Here are three samples. They are not just undifferentiated heaps of adjectives and "feelings" and descriptions of scenes as perfect as the scene on a postcard. Postcards are nice, but not exactly part of the real world. These three samples are real world pieces.
As promised, all three samples give us nature but also give us the writer. The mind of the author weaves through all these descriptions; each of them is about both things in the natural world and things in the writer's world. Unless one is a gifted poet (and remember this class is all about nonfiction prose) and can sing songs as pretty but as non-individual as a bird, I don't quite see how one can write about nature without including the writer's world. If you do see a way that works for you and for me too, I will be the first to break out the champagne and confetti and celebrate, but, for what it's worth, my best guess is that you've got to put yourself into the material as you read in the samples.

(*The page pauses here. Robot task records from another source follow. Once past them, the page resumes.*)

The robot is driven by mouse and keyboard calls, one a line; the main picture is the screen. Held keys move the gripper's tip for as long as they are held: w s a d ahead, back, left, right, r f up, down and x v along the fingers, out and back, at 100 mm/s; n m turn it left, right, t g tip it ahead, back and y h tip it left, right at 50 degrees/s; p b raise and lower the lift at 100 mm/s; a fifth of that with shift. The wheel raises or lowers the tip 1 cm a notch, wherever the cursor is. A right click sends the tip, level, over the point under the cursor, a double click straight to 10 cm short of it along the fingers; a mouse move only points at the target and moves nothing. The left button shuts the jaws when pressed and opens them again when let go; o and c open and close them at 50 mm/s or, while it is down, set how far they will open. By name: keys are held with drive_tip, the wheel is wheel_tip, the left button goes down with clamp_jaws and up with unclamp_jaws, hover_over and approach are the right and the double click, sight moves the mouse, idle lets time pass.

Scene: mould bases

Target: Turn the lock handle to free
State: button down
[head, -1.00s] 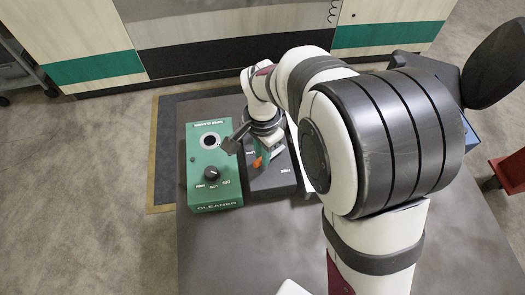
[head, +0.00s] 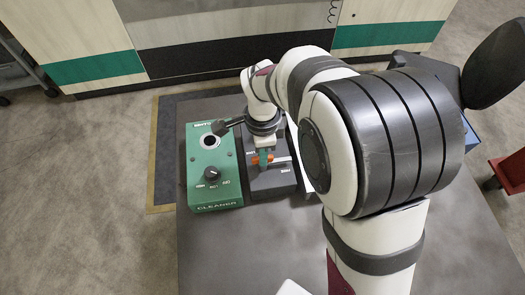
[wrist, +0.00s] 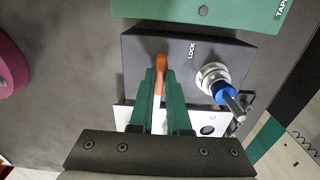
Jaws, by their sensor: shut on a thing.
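The dark grey lock block (head: 272,184) stands right of the green cleaner box in the head view. It carries LOCK and FREE labels. The wrist view shows its top (wrist: 138,50) with the LOCK label beside the handle. The orange lock handle (wrist: 160,62) lies between the green fingers of my gripper (wrist: 160,76), which is shut on it. In the head view my gripper (head: 262,157) is over the block, with orange (head: 256,160) showing at the fingers.
The green cleaner box (head: 203,190), with a black knob (head: 211,173) and a round hole, stands close on the left. A metal fitting with a blue ring (wrist: 224,92) is right of the handle in the wrist view. The grey table (head: 220,250) is clear in front.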

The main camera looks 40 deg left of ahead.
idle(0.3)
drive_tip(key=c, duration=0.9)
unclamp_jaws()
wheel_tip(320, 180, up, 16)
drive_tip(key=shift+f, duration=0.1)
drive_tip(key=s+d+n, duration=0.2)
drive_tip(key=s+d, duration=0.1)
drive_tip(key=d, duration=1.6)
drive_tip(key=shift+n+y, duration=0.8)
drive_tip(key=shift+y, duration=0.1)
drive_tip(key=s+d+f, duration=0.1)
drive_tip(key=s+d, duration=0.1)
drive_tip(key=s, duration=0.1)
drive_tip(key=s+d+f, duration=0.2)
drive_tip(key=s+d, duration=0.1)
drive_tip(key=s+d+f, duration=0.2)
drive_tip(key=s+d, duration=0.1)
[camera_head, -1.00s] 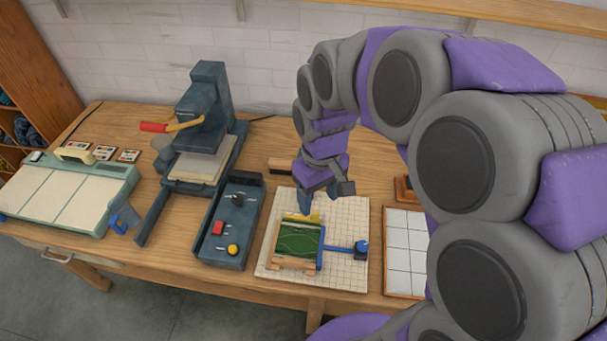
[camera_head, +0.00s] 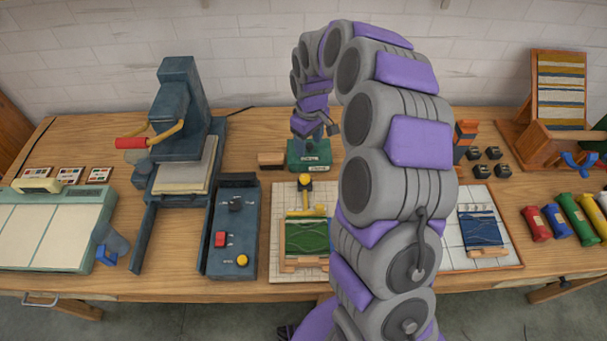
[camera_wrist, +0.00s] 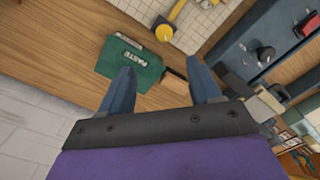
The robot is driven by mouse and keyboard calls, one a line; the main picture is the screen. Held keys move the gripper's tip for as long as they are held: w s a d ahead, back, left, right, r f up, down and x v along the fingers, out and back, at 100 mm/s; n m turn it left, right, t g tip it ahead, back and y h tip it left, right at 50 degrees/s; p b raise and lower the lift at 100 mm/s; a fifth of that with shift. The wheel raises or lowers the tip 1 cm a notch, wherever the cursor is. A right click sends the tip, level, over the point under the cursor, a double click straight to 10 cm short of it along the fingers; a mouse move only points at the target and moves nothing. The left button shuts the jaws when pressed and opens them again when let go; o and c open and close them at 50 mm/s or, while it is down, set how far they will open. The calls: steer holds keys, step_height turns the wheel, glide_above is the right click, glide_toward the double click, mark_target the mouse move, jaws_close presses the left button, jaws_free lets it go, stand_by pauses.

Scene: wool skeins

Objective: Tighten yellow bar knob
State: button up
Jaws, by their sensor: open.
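The yellow bar knob (camera_head: 304,180) stands up from the gridded white board (camera_head: 279,204), at the back end of a yellow bar (camera_head: 306,211). My gripper (camera_head: 307,134) is up behind the knob, over a green paste box (camera_head: 309,154). In the wrist view my open jaws (camera_wrist: 161,74) hold nothing. The paste box (camera_wrist: 131,66) is near the left jaw, and the yellow knob (camera_wrist: 164,33) is beyond the jaws, apart from them. My arm hides the board's right part.
A dark control box (camera_head: 231,235) and a press (camera_head: 182,120) stand left of the board. A tiled board with a blue panel (camera_head: 482,229) lies right.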

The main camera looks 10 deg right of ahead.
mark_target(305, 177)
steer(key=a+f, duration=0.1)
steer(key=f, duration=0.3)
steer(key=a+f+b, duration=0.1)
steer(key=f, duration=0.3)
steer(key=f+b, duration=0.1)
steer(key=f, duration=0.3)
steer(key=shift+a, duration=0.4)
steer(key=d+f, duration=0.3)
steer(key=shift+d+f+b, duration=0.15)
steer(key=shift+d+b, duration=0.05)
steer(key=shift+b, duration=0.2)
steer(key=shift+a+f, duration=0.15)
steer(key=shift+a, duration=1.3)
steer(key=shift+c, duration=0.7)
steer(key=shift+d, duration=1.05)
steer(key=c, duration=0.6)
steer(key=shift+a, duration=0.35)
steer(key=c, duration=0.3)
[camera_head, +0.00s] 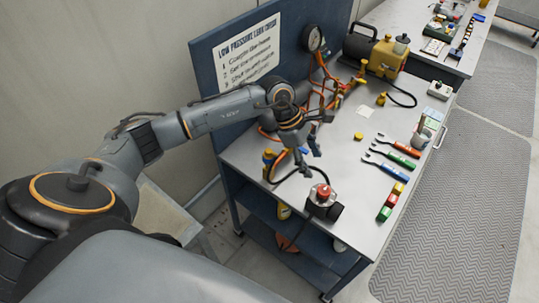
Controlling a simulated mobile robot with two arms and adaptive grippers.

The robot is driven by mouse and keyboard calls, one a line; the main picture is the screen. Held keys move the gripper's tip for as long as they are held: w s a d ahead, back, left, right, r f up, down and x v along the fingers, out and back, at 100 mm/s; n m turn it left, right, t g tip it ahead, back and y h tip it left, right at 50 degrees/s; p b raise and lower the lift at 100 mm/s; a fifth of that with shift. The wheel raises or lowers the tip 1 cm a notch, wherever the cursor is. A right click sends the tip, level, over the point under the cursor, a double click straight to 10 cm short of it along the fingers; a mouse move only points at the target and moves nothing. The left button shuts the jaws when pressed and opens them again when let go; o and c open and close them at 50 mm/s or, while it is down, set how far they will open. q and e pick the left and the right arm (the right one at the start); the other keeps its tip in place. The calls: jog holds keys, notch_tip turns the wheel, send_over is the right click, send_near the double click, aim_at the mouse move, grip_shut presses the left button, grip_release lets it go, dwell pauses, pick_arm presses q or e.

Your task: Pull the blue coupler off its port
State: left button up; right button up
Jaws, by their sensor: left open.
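My left gripper (310,160) is open, with its fingers pointing down over the near left part of the bench. No object shows between its fingers. My right gripper is not in view.
A red-topped device (322,193) with a dark hose stands at the near bench edge. Wrenches (390,160) and coloured blocks (391,201) lie on the right. A gauge (312,38) and a yellow pump (384,57) are at the back. The middle of the bench is mostly clear.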

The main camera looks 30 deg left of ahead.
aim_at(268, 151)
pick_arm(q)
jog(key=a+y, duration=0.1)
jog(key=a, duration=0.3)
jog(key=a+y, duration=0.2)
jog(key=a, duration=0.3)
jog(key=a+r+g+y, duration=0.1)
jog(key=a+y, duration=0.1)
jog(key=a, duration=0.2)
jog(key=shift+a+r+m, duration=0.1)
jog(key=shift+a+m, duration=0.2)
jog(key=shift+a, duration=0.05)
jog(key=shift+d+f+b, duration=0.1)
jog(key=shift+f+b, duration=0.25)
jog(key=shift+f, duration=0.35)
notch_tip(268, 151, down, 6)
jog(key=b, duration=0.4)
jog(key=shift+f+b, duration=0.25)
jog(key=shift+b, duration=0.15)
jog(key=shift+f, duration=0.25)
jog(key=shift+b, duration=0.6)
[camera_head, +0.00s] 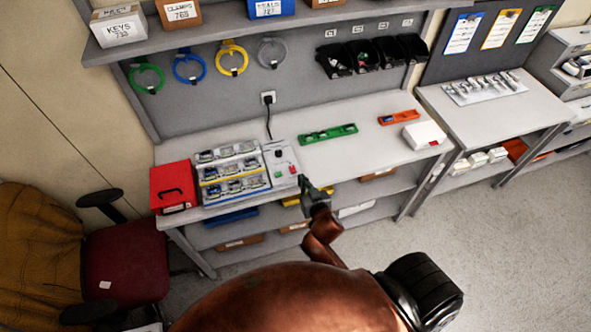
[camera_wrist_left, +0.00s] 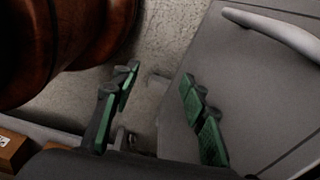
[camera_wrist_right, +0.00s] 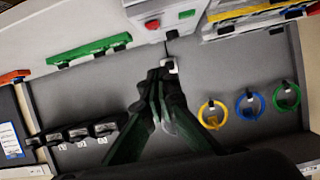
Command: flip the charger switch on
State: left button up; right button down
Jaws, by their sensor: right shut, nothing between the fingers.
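The charger is a pale grey unit (camera_head: 280,157) at the right end of the charging rack on the bench. A small red part and a small green part show on its face; which one is the switch is too small to tell. It also shows at the top of the right wrist view (camera_wrist_right: 169,10). My right gripper (camera_head: 303,181) is shut and empty, near the bench's front edge beside the charger's lower right corner. Its closed fingers also show in the right wrist view (camera_wrist_right: 163,74). My left gripper (camera_wrist_left: 158,92) is open and empty, away from the bench.
The rack (camera_head: 231,174) holds several devices left of the charger, with a red box (camera_head: 173,187) beyond it. A black cord runs up to a wall socket (camera_head: 268,97). A green tray (camera_head: 328,133) lies to the right. A red chair (camera_head: 124,262) stands at left.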

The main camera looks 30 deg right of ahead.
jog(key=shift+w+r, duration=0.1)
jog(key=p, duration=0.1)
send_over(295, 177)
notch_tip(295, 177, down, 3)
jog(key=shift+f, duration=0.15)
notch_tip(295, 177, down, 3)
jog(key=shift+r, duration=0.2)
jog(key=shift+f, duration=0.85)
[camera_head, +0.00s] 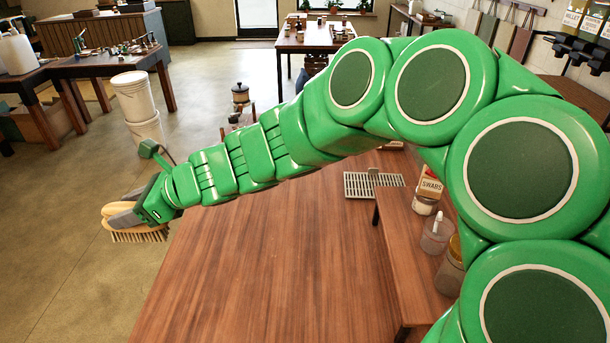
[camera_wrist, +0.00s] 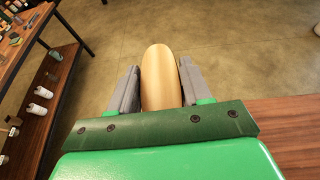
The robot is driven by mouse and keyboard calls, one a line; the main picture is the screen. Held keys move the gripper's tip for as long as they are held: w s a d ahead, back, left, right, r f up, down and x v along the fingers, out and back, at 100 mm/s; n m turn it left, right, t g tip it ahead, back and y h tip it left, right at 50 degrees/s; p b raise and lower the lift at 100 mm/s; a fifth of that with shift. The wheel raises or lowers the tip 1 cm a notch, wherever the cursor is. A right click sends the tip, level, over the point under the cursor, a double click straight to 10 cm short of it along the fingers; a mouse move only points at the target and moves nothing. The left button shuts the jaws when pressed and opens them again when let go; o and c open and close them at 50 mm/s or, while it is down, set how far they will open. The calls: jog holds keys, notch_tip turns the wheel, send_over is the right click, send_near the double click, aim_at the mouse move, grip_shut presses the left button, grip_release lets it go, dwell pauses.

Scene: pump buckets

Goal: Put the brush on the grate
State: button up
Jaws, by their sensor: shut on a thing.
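The brush (camera_head: 140,234) has a pale wooden back and tan bristles pointing down. My gripper (camera_head: 122,217) is shut on it and holds it out past the left edge of the table, over the floor. In the wrist view the brush's rounded wooden back (camera_wrist: 161,78) sits between the two grey fingers of my gripper (camera_wrist: 158,88). The grate (camera_head: 372,184) is a light metal slotted piece at the far right of the brown table, well to the right of the brush. Nothing is seen lying on its visible part.
The brown wooden table (camera_head: 260,260) has a wide bare top. White buckets (camera_head: 135,97) stand stacked on the floor at the left. My arm spans the view above the table.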

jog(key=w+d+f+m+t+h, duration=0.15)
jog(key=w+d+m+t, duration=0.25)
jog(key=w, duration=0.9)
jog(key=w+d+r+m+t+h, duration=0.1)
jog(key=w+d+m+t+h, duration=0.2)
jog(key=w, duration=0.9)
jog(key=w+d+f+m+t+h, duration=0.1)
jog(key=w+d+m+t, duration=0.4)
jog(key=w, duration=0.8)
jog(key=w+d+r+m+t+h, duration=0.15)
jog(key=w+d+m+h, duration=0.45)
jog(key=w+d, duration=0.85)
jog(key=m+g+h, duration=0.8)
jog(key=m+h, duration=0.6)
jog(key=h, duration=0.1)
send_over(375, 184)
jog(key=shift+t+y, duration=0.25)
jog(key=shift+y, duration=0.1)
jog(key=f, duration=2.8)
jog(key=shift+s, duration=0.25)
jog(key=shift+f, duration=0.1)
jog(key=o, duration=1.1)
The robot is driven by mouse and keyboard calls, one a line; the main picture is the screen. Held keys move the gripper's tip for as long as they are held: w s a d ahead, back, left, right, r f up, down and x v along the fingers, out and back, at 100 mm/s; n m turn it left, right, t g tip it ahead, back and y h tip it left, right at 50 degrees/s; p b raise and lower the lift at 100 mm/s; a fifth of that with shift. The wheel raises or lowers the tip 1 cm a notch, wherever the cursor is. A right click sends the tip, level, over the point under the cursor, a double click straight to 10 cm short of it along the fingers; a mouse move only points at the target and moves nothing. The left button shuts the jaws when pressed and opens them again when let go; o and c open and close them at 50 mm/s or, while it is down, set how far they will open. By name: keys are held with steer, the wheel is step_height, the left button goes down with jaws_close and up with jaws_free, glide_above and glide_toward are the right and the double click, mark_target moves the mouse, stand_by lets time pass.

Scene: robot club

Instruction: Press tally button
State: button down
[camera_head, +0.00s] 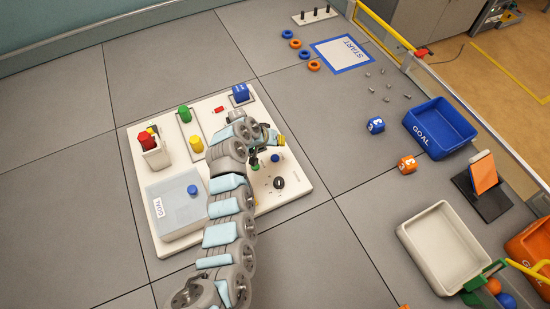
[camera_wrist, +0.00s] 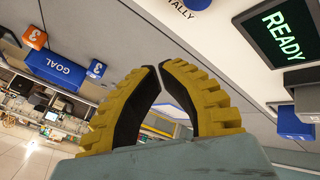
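The tally button is the blue round button at the top edge of the wrist view (camera_wrist: 197,4), beside a printed TALLY label; most of it is cut off by the frame. A small blue button beside my gripper in the head view (camera_head: 275,157) appears to be the same one. My gripper (camera_head: 281,139) is above the right part of the white control panel (camera_head: 303,184). In the wrist view its yellow ribbed fingers (camera_wrist: 157,67) come together at the tips with nothing between them. They appear apart from the button.
The panel also carries a red button (camera_head: 146,139), a green knob (camera_head: 184,114), a yellow knob (camera_head: 196,145) and a black dial (camera_head: 279,183). A screen (camera_wrist: 281,30) reads READY. Right of the panel are numbered cubes (camera_head: 375,125) and a blue GOAL bin (camera_head: 439,128).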

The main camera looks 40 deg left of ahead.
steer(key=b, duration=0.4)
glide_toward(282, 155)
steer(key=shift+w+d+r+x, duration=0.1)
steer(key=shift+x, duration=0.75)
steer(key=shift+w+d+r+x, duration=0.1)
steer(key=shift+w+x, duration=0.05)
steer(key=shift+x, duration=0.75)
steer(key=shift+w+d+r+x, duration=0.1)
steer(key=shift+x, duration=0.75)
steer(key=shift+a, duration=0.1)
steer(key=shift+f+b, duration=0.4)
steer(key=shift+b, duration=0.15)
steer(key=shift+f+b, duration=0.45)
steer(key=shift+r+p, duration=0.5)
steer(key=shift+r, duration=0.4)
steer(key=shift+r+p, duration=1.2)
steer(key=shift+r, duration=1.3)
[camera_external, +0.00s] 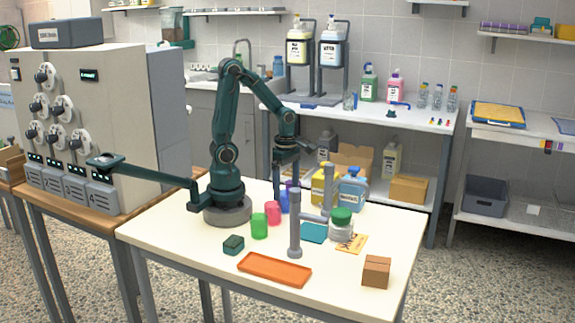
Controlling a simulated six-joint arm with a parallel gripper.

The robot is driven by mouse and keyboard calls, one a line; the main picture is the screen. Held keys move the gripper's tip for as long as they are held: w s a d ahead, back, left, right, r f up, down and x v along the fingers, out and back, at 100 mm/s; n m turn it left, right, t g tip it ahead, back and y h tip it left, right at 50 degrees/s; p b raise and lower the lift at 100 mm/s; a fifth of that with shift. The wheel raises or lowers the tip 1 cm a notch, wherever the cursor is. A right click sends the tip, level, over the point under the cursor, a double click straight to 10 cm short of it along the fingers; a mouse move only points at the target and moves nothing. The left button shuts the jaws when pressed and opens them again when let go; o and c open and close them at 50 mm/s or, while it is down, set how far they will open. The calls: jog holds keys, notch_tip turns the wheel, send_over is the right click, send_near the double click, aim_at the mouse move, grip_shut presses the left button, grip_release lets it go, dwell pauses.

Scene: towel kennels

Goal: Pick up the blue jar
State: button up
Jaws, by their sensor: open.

Notice also how discursive all three pieces are. They get their power from being willing to explore and go off in different directions and then eventually looping back. That's demanding of the writer but pays off pretty quickly as it helps the writer develop the writing and find out what he really wants to write about; it's an approach that to me makes much more sense that keeping to a strict outline or worrying about "thinking" ahead of time. How can you know what you think until you start to write!?!
For example, when I started the #2 piece, I thought it was going to be all about tearing down one stone wall and using the stones to build another. I got there eventually but the piece wound up going in different directions first.